I was dismayed to learn that one young carer’s project that offered to come and talk to a school assembly about young carers had been assured by the head-teacher that “I have no young carers at my school.” Given that around 8 per cent of school-age children may be young carers, that is wildly improbable.
In January 2011 the Children’s Society and ITV surveyed over 350 young carers. A fifth said they had been bullied because of their caring role and over half said that being a young carer had a negative effect on their schoolwork.
There are many resources available to help deal with the challenges surrounding young carers, including a Department for Education online e-learning package for staff in schools.
The Prevention Through Partnership Programme has shared this - and done much more besides - brilliantly. The feedback from these events has been overwhelmingly positive. So I’d also like to take a second here to acknowledge the excellent work done by Carers Trust as part of our other young carers grant-funded work in collecting, collating and sharing so many best practice examples.

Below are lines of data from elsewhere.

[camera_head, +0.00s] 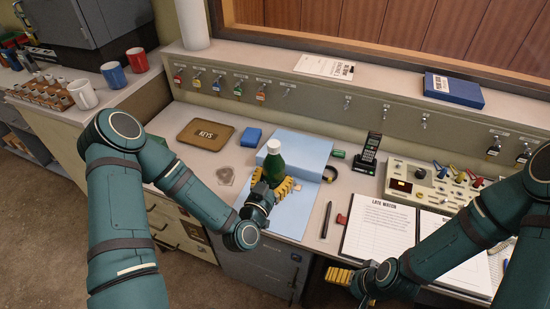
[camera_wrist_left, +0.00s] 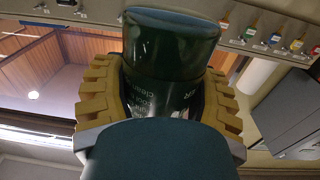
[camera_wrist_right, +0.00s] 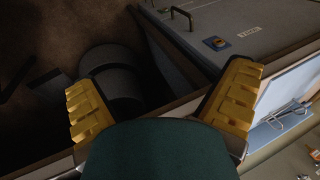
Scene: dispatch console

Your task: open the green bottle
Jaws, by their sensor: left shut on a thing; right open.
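The green bottle (camera_head: 273,167) with a white cap (camera_head: 273,146) stands upright over the blue folder on the desk in the head view. My left gripper (camera_head: 273,188) is shut on the bottle's body, with yellow fingers on both sides. In the left wrist view the dark bottle (camera_wrist_left: 168,50) fills the space between the fingers, and the cap is not visible there. My right gripper (camera_head: 353,278) is low at the desk's front edge, away from the bottle. In the right wrist view its yellow fingers (camera_wrist_right: 165,105) are spread wide and empty.
A KEYS tray (camera_head: 205,135) and blue box (camera_head: 251,137) are to the left. A pen (camera_head: 326,220), a logbook (camera_head: 378,232), a handset (camera_head: 368,152) and a control panel (camera_head: 425,185) are to the right.

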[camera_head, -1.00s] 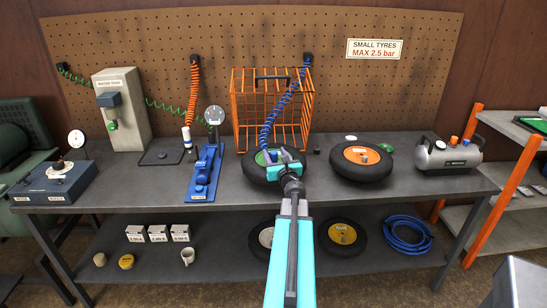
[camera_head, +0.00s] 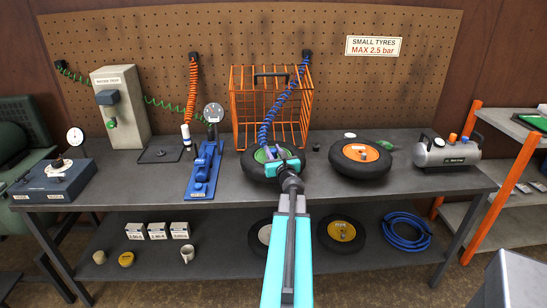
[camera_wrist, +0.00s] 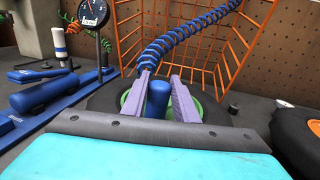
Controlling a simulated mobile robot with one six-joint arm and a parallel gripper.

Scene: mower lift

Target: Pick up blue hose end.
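The blue hose end (camera_wrist: 157,99) is a short blue cylinder over the left wheel on the bench, in the wrist view. The coiled blue hose (camera_head: 273,113) runs from the pegboard down to it. My gripper (camera_head: 282,155) is at the wheel in the head view. In the wrist view its two pale purple fingers (camera_wrist: 160,78) flank the blue cylinder, one on each side. The gap beside the cylinder looks very small, and I cannot tell whether the fingers press on it. The left wheel (camera_head: 250,171) has a black tyre and a green hub, partly hidden by my gripper.
An orange wire basket (camera_head: 237,110) stands right behind the wheel. A blue pump (camera_head: 204,172) with a round gauge is to the left. A wheel with an orange hub (camera_head: 361,153) and a grey tank (camera_head: 447,152) are to the right.

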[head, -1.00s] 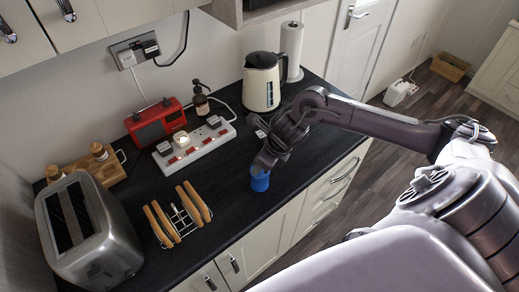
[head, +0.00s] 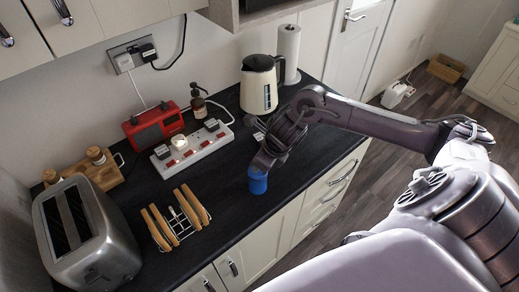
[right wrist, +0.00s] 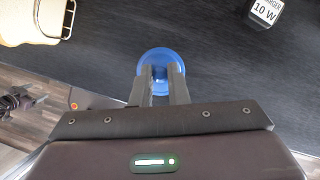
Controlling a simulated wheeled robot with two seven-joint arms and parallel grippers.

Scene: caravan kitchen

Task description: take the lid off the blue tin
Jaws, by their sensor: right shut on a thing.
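The blue tin (head: 258,186) stands on the dark worktop near its front edge, below my right gripper. In the right wrist view its round blue lid (right wrist: 160,54) shows from above, between and beyond the fingertips. My right gripper (right wrist: 160,76) points down at it, with its two fingers close together on the middle of the lid. The part between the fingers is mostly hidden. I cannot tell whether there is a gap between lid and tin. My left gripper is not in view.
A toast rack (head: 176,219) and a steel toaster (head: 85,232) stand to the left. A power strip (head: 192,146), a red radio (head: 156,126) and a cream kettle (head: 258,88) stand behind. The worktop between rack and tin is clear.

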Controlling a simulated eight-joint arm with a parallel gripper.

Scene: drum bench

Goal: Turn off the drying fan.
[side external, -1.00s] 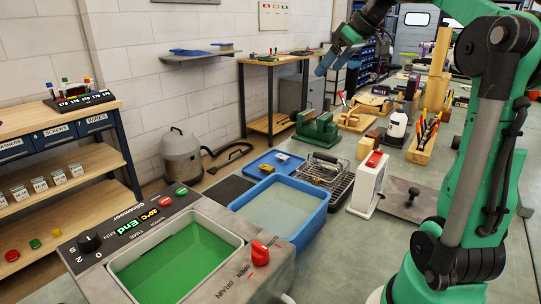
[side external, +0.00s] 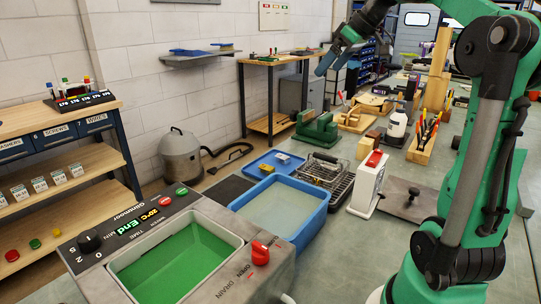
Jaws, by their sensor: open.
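A white upright box-shaped unit with a red switch on top, which looks like the drying fan (side external: 365,190), stands on the bench right of the blue water tub. Its red switch (side external: 375,158) is visible, but I cannot tell which way it is set or whether the fan runs. My gripper (side external: 325,66) is open and empty, high above the bench at the upper middle of the view. It is well apart from the fan, up and to its left.
A wire basket (side external: 328,172) sits beside the fan on the left. The blue tub (side external: 318,222) and a tumbler with green liquid (side external: 180,262) stand nearer. A wooden tool holder (side external: 420,150), a white bottle (side external: 397,128) and a green vise (side external: 316,128) stand behind.

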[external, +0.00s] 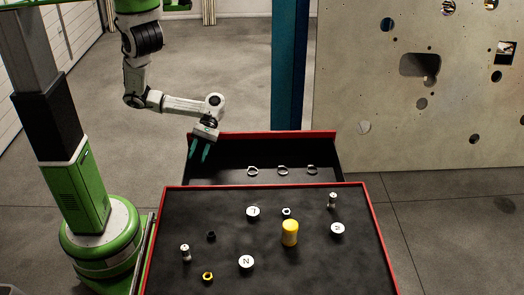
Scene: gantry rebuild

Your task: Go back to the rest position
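My gripper (199,151) hangs from my white and green arm above the left end of the back tray (225,174). Its two teal fingers point down and stand apart with a gap between them. Nothing shows between the fingers. My green base stands at the left of the table.
A red-edged black table (320,262) holds a yellow cylinder (290,233), white discs (246,262), small fittings (332,200) and nuts (208,276). Several rings (283,170) lie in the back tray. A teal post (288,70) and a pierced panel (380,125) stand behind.

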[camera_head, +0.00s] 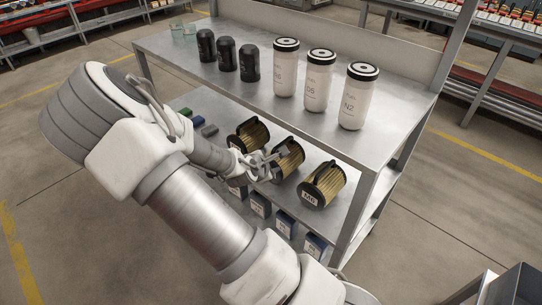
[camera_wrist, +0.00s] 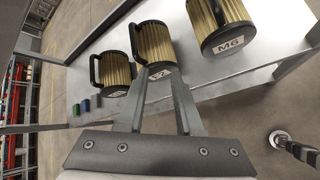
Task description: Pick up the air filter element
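Three air filter elements, tan pleated cylinders with black ends, black handles and white labels, lie in a row on the middle shelf. The middle air filter element (camera_head: 290,162) is nearest my gripper (camera_head: 274,161); it also shows in the wrist view (camera_wrist: 157,45). The right element (camera_head: 322,187) is labelled M6 in the wrist view (camera_wrist: 222,22). The left element (camera_head: 250,136) also shows there (camera_wrist: 113,72). My gripper's two fingers (camera_wrist: 160,74) are apart, with their tips at the middle element's labelled end. Whether they touch it cannot be told.
White canisters (camera_head: 319,80) and black filters (camera_head: 227,54) stand on the top shelf (camera_head: 180,50), which overhangs the elements. Blue boxes (camera_head: 286,224) stand below them. Small green and grey blocks (camera_head: 197,121) lie left of the elements. A shelf post (camera_head: 354,221) stands right.

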The Children’s Society and Carers Trust have played a vital part in helping local services think about how they can design, commission and deliver services in a young carer-friendly way. We are already starting to see the results of this work and uncover some existing good practice, for example: Stockton Council and NHS Stockton-on-Tees working together to produce a joint carers strategy; Hampshire’s practice guidance for adult and children’s services in supporting young carers within a whole-family working model; and Norfolk County Council involving their local young carers in the commissioning process.
So I am delighted to be able to announce today that a new contract worth £1.2 million over the next two years has been awarded to Carers Trust and the Children’s Society to continue this good work. Make no mistake - this constitutes a big vote of confidence in you.